天を意味ありげに駆け巡る惑星たちには神々の名前が与えられ、

時折現れる変調、日食、月食、彗星、流星群の出現などは、その神々による常ならぬ意思表示と考えられた。

 

人々、特にその時代の権力者は恐れおののき、

その意思を読み解こうとし、

時にはそれを利用しようとするものもいた。

 

その「神の意思」の判読が天文学者たちの仕事であった。

その判読は宗教観念と強く結びつき、分かちがたいものとなっていく。

 

一方、市井では同様の思想で1人1人の人生と結びつき、不安定な世相に振り回される人々にとって、頼るべきものとして人気を博した。

宗教と相対するものでは無く、宗教よりも目に見え、具体性のありそうなものとして歓迎されたことだろう。

(こうした過程が星占いの始まりと思える。
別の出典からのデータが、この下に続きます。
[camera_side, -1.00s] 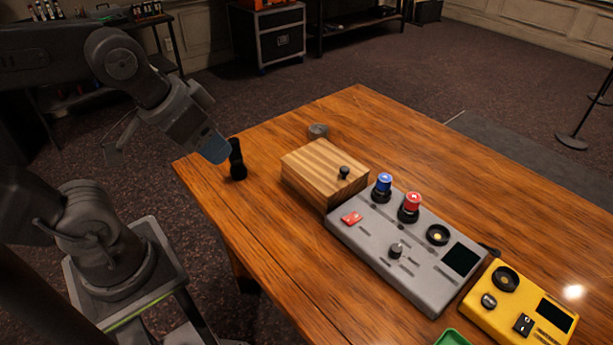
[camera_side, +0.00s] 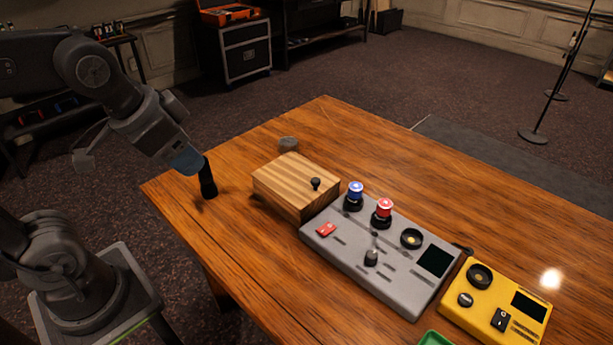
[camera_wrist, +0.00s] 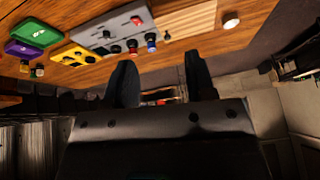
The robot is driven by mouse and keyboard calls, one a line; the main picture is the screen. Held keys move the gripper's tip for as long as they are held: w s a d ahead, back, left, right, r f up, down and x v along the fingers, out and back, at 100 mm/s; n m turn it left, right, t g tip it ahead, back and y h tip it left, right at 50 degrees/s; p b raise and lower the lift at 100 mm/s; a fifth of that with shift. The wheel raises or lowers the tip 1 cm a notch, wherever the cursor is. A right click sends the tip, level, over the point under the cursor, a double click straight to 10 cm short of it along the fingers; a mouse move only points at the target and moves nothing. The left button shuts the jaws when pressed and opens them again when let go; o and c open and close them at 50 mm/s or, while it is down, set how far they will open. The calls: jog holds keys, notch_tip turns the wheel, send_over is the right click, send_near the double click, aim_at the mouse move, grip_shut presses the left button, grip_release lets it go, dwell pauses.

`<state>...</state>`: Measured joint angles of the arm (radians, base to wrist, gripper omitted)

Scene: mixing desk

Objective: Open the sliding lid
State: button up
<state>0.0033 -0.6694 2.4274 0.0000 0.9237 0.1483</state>
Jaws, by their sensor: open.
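A wooden box with a striped sliding lid (camera_side: 290,173) stands on the table; the lid looks shut. A small black knob (camera_side: 315,184) sits on the lid near its right end. In the wrist view part of the striped lid (camera_wrist: 190,20) shows at the top edge, upside down. My gripper (camera_side: 208,188) is left of the box, apart from it, near the table's left edge, with its dark fingers pointing down. In the wrist view my gripper (camera_wrist: 160,62) has its two fingers spread with nothing between them.
A grey mixer panel (camera_side: 345,262) with blue and red knobs stands right beside the box. A yellow device (camera_side: 480,315) is further right. A small round grey object (camera_side: 288,145) is behind the box. A green tray (camera_wrist: 38,32) shows in the wrist view.

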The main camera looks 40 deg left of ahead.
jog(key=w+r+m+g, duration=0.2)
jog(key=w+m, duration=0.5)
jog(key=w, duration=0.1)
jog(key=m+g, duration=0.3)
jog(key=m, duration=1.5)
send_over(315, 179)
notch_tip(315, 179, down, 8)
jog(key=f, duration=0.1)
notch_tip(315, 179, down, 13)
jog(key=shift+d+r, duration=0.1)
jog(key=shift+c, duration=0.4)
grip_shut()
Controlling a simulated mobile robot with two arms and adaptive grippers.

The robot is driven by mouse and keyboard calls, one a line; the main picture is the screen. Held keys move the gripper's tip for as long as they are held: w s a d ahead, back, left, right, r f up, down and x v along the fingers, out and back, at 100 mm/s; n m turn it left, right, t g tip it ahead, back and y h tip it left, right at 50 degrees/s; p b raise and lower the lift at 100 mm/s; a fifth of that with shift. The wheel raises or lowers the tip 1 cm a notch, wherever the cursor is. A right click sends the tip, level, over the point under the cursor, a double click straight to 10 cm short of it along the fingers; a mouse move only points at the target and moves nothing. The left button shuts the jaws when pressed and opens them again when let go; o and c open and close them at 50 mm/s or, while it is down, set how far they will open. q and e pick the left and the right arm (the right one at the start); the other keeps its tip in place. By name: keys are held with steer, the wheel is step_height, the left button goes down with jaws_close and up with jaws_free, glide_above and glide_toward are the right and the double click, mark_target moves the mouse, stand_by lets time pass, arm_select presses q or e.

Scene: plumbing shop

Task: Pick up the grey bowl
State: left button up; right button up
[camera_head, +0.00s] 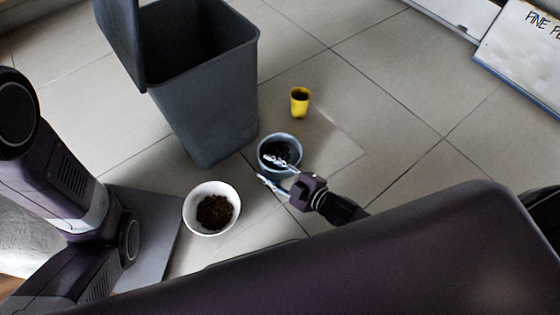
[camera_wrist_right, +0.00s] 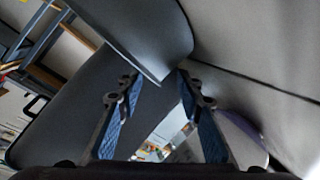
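The grey bowl (camera_head: 264,160) stands on the tiled floor with dark contents inside, near the middle of the head view. My right gripper (camera_head: 263,167) is at its near side, fingers spread. One finger overlaps the bowl's opening and the other is outside the near wall, so the near rim appears to lie between them. In the right wrist view the fingers (camera_wrist_right: 157,78) are apart, with a grey curved surface between and beyond the tips; I cannot tell for sure whether it is the bowl. Contact is not clear. My left gripper is out of view; only its arm shows.
A white bowl (camera_head: 231,194) with brown contents stands left and nearer. A yellow cup (camera_head: 299,104) stands behind the grey bowl. A tall grey bin (camera_head: 207,120) with raised lid stands behind left. Floor to the right is clear up to white boxes (camera_head: 522,50).

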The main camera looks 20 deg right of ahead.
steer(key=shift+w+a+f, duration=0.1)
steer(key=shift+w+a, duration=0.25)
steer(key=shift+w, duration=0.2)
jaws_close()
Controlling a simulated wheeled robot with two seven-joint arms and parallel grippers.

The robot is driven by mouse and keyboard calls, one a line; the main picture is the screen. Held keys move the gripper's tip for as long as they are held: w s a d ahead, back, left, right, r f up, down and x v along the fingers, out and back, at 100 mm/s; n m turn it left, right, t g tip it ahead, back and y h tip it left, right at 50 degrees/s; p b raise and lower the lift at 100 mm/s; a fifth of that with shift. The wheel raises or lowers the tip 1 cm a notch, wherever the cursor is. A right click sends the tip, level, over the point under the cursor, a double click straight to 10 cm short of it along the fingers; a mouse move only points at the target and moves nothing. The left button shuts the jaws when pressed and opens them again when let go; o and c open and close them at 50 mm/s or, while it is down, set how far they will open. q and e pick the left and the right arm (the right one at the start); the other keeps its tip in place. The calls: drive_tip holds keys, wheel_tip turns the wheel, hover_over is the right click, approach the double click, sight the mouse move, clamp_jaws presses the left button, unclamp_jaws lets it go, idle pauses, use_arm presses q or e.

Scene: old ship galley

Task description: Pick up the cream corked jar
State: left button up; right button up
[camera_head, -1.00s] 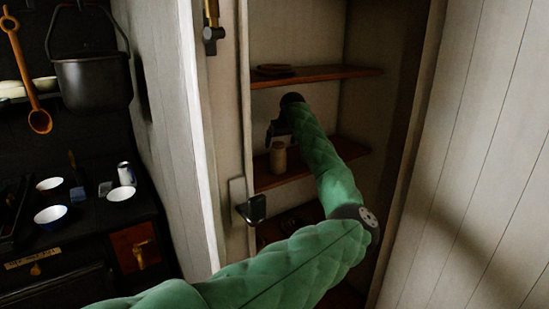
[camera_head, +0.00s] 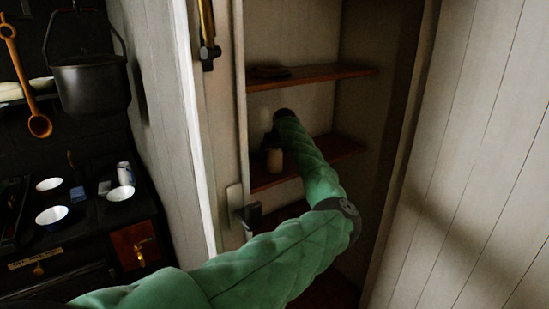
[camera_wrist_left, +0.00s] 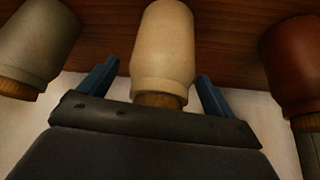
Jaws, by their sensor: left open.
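The cream corked jar (camera_wrist_left: 163,45) stands on a wooden shelf; the left wrist view shows it upside down, cork towards the bottom of the picture. In the head view the jar (camera_head: 274,161) is on the middle shelf of the cupboard, partly hidden by my gripper. My left gripper (camera_wrist_left: 158,72) is open, its two blue fingers on either side of the jar near its corked end. Gaps show between the fingers and the jar. In the head view the left gripper (camera_head: 271,138) is dark and hard to make out. My right gripper is not in view.
In the wrist view a grey corked jar (camera_wrist_left: 38,42) stands on one side and a red-brown jar (camera_wrist_left: 297,68) on the other, both close to the fingers. An upper shelf (camera_head: 320,76) is above my arm. The cupboard's left frame (camera_head: 241,120) is near.

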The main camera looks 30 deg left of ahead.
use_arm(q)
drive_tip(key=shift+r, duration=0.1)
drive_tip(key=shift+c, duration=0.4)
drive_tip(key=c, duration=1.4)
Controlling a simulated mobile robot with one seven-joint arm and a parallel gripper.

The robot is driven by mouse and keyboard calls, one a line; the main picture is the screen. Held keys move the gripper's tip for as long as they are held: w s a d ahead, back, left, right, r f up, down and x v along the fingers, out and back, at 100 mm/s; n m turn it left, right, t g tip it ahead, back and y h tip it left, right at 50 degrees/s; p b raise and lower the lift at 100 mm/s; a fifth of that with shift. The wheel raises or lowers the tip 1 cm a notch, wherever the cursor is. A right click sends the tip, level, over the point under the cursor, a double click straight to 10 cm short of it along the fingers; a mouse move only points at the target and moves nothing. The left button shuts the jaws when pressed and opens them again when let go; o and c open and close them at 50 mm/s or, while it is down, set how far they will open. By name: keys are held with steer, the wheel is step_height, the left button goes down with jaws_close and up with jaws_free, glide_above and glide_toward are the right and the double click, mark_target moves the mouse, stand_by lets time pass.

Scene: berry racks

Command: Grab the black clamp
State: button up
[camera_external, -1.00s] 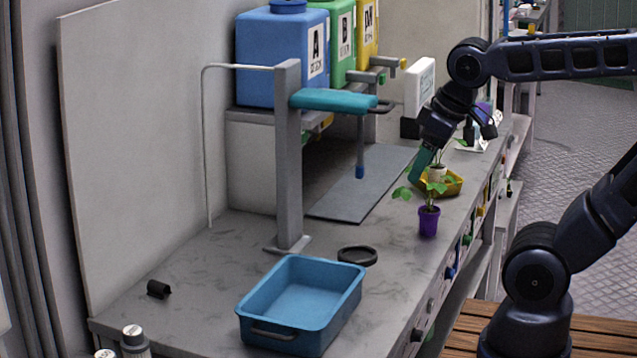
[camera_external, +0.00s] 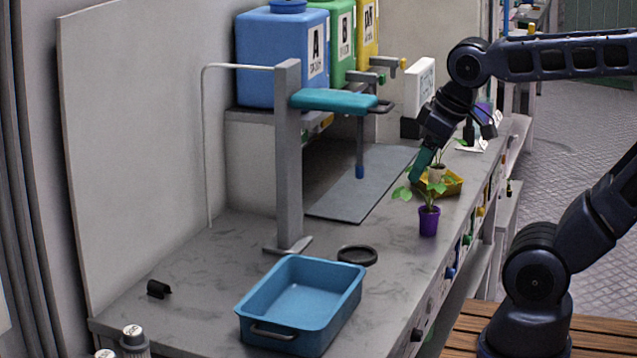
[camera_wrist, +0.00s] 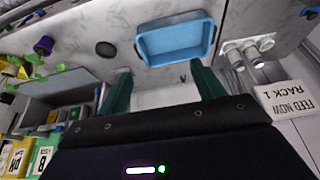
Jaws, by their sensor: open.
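The black clamp (camera_external: 158,289) is a small dark piece lying on the grey bench at the far left, beyond the blue tray's left side. In the wrist view a small dark shape (camera_wrist: 183,78), which looks like the clamp, shows just below the tray, between my fingers in the picture. My gripper (camera_external: 421,165) has teal fingers pointing down above the bench near the potted plants, far from the clamp. In the wrist view its fingers (camera_wrist: 159,68) are spread apart with nothing held.
A blue tray (camera_external: 257,312) stands at the bench front. A black ring (camera_external: 357,255) lies behind it. A grey post (camera_external: 288,160) with a teal arm stands mid-bench. A purple pot (camera_external: 428,221) and a yellow tray (camera_external: 453,187) are near my gripper. White-capped bottles (camera_external: 133,340) stand front left.

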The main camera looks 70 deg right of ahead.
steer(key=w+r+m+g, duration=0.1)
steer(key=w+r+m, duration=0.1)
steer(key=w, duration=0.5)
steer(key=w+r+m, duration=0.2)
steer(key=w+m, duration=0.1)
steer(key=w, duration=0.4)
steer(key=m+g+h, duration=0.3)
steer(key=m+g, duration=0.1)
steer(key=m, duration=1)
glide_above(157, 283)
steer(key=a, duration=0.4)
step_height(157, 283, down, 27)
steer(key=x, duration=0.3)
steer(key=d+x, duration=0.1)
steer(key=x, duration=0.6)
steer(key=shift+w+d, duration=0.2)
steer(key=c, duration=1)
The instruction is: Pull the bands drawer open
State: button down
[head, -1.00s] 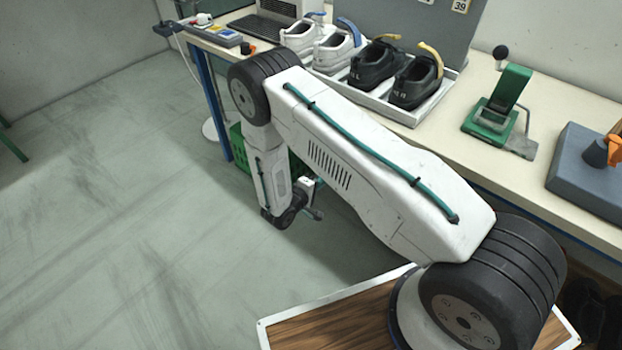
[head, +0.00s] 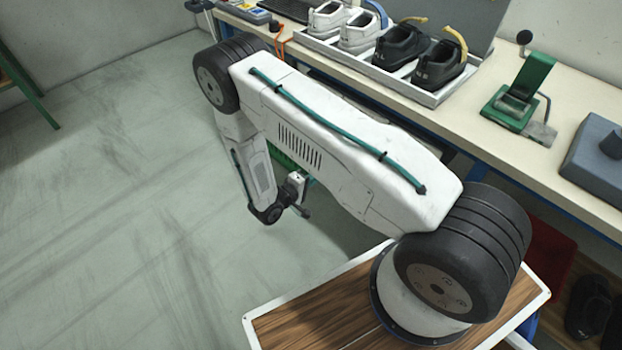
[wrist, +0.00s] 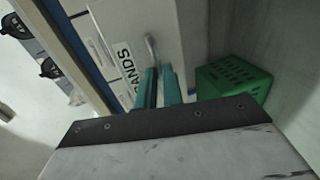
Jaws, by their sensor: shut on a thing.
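The bands drawer's pale front (wrist: 112,28) shows in the wrist view with a "BANDS" label (wrist: 128,66) on it. A curved metal handle (wrist: 152,46) stands out from this front. My gripper's two teal fingers (wrist: 158,76) are close together at the handle's near end and shut on it. The exact grip point is partly hidden between the fingertips. How far the drawer stands out from the bench is not clear. In the head view my arm hides the drawer front and the fingers.
A green perforated crate (wrist: 232,80) is close to the right of my fingers in the wrist view. The workbench (head: 455,118) holds a tray (head: 433,98) of shoes and a green press (head: 520,95). Open grey floor (head: 110,200) lies to the left.

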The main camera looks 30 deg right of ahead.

)

 

 

かつて天文学者は、いわゆる科学の人では無かった。

 

天とは、地上を統べる完全なるものであり、

不完全なる地上の法則を適用する対象としては考えられなかったからだ。

 

 

そこに科学の目で分け入ったのは、いわゆる旧来の天文学者ではなく、数学、物理を得意とするものたちだった。

ケプラー、ニュートン、ガリレオガリレイ、その人たちである。

 

 

彼らは、観測された天の挙動、つまり神の御心を

地上で発明された数学の言葉で説明したのである。

地上で通用している物理の言葉で説明したのである。

  

神の意思は、予測可能なものとなり、

世の中は、この公明正大で矛盾の無い理論を受け入れ、世界は前に躍進していく。